(Dataset entries)

=-=-=-=-=

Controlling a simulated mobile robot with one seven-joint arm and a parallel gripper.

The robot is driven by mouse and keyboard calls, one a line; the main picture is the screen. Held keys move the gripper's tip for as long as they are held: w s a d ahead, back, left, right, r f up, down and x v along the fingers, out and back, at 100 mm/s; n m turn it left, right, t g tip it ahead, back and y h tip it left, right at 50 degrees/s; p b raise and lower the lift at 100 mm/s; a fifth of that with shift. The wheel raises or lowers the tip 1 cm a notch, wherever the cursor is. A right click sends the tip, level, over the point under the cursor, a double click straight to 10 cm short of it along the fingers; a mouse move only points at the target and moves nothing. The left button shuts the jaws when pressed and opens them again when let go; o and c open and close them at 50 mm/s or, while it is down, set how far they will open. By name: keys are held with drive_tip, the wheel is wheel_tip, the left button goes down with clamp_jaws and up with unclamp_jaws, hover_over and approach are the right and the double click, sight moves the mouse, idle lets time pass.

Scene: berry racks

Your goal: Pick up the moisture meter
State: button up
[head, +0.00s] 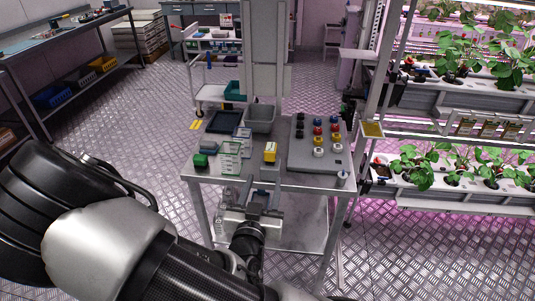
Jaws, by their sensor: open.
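A small upright yellow device with a pale face (270,152), which looks like the moisture meter, stands on the grey metal worktable (292,181) near its middle. It is too small to identify for sure. My gripper (259,185) is at the table's near edge, on the near side of the yellow device. Its fingers are open and point away from me toward the device. I see nothing between them, and they look apart from the device. My wrist hides part of the table's near edge.
Green-and-white cards (230,157) and a green block (200,160) stand left of the device. Behind are a dark tray (223,122) and a grey bin (261,118). A board with several coloured knob-like pieces (318,139) lies right. Plant racks (450,196) stand farther right; floor is clear left.

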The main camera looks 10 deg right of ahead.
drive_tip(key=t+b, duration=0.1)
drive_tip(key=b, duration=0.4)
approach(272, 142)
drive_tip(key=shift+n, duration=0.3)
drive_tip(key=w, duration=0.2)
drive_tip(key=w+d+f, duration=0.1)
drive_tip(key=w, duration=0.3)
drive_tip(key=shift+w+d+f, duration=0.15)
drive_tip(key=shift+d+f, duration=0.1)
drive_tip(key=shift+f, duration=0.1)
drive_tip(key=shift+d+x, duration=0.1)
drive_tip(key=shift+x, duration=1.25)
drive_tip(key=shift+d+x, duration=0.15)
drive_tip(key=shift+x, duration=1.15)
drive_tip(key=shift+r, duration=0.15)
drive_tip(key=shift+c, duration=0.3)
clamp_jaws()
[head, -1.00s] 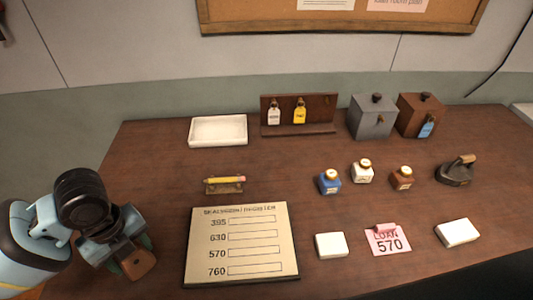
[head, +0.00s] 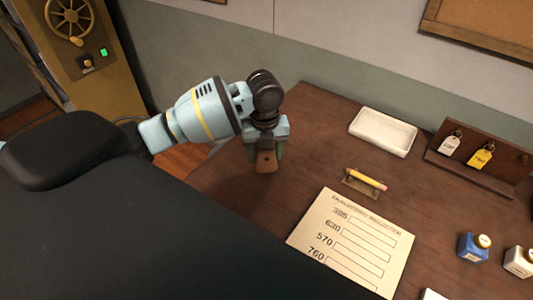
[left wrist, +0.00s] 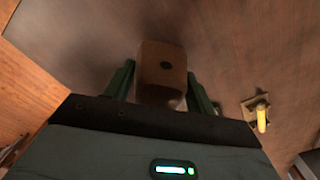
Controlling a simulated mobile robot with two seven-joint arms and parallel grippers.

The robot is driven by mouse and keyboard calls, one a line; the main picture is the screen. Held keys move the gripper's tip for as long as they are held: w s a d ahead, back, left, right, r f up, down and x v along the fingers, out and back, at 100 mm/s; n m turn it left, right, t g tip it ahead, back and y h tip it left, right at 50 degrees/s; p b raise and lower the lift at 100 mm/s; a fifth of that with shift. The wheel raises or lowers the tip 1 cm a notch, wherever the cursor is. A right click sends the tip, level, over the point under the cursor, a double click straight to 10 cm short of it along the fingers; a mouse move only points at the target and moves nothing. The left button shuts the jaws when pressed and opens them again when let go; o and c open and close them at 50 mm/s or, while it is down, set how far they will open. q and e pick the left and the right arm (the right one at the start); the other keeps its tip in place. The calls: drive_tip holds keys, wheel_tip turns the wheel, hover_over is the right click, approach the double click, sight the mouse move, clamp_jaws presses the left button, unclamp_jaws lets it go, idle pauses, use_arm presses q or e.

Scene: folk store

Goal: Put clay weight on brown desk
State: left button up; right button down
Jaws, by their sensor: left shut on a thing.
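The gripper points down over the left part of the brown desk (head: 312,115). A dark shadow lies on the desk top beside the block. I cannot tell whether its lower end touches the desk. My right gripper is not in view.
A register board (head: 340,232) lies to the right of the weight. A pencil (head: 367,178) on a stand, a white tray (head: 383,132), a tag rack (head: 475,165) and ink bottles (head: 474,247) stand further right. A safe-like cabinet (head: 90,85) stands at the upper left.

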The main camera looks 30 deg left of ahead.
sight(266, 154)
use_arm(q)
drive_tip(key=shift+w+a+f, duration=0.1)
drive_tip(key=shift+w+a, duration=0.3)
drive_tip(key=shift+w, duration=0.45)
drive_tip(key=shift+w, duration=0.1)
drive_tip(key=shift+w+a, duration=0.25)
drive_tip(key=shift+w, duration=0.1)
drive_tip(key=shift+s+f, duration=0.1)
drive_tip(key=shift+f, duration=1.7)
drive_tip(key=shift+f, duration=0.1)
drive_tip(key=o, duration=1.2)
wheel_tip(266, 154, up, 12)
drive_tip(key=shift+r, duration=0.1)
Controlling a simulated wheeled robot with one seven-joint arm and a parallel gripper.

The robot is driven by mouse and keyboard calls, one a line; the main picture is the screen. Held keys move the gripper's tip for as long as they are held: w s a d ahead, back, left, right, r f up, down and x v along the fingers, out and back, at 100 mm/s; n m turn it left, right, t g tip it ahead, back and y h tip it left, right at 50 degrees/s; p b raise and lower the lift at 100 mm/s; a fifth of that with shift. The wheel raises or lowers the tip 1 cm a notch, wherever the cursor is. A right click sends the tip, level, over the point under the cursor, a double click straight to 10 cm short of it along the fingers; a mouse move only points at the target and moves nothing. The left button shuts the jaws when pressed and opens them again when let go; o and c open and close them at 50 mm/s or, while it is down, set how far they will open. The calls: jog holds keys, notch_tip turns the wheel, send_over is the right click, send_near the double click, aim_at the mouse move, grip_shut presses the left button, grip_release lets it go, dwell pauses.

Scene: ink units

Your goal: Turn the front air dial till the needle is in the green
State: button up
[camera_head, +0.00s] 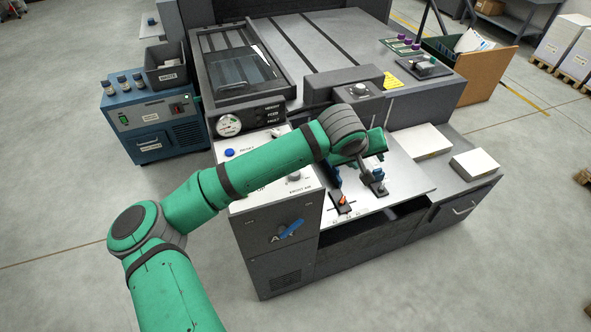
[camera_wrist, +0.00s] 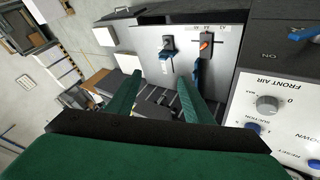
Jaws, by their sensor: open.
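The front air dial (camera_wrist: 267,104) is a round grey knob on a white panel, labelled FRONT AIR in the wrist view. In the head view the dial (camera_head: 294,177) shows just below my green arm. A round gauge (camera_head: 228,124) with a white face stands at the panel's back edge; its needle is too small to read. My gripper (camera_head: 372,168) is to the right of the dial and apart from it, over the feed table. In the wrist view its two green fingers (camera_wrist: 160,85) are spread with nothing between them.
The feed table (camera_head: 408,180) carries an orange-tipped slider (camera_head: 341,200) and blue parts near my gripper. A blue button (camera_head: 229,152) sits on the panel. A dark box with another knob (camera_head: 360,88) stands behind my wrist. White paper stacks (camera_head: 425,141) lie at right.

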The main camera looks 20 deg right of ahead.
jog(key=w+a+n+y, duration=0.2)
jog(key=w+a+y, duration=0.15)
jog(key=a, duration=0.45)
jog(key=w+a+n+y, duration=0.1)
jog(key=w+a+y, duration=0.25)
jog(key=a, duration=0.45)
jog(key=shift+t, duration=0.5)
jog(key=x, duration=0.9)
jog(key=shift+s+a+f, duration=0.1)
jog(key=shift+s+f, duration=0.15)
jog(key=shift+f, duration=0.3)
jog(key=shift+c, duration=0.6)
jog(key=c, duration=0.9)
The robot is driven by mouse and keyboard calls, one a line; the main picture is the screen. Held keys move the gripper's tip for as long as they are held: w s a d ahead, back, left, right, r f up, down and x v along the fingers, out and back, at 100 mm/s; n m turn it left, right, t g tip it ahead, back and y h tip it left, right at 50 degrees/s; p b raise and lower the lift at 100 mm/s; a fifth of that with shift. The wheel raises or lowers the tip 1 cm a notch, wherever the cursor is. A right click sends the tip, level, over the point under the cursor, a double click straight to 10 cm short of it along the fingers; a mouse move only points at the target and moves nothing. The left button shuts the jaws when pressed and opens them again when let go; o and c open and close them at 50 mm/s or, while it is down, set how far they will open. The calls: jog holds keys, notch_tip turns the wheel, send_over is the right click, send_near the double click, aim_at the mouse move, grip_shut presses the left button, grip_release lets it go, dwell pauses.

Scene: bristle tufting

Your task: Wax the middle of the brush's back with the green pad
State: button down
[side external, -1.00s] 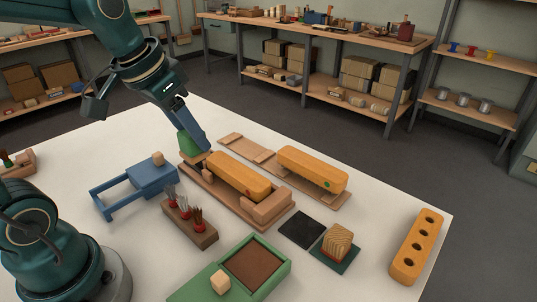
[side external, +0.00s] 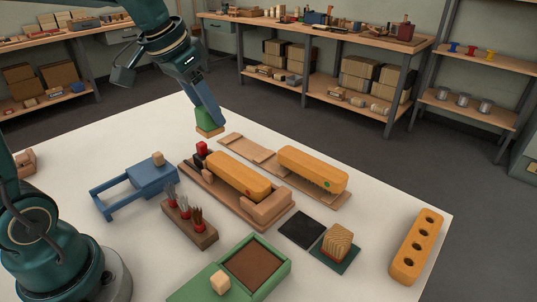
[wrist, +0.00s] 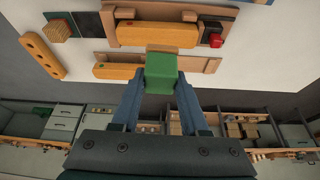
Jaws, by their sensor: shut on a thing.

=-=-=-=-=

* _Exercise brief_
Reproduce nothing but the lines that run from the line containing "Your task: Wax" through the last line of the records, inclusive. Omit the pictures.

* _Task result_
Your task: Wax the middle of the brush's back with the green pad
State: button down
[side external, -1.00s] 
[side external, +0.00s] 
[wrist, +0.00s] 
Jaws, by their sensor: shut on a thing.

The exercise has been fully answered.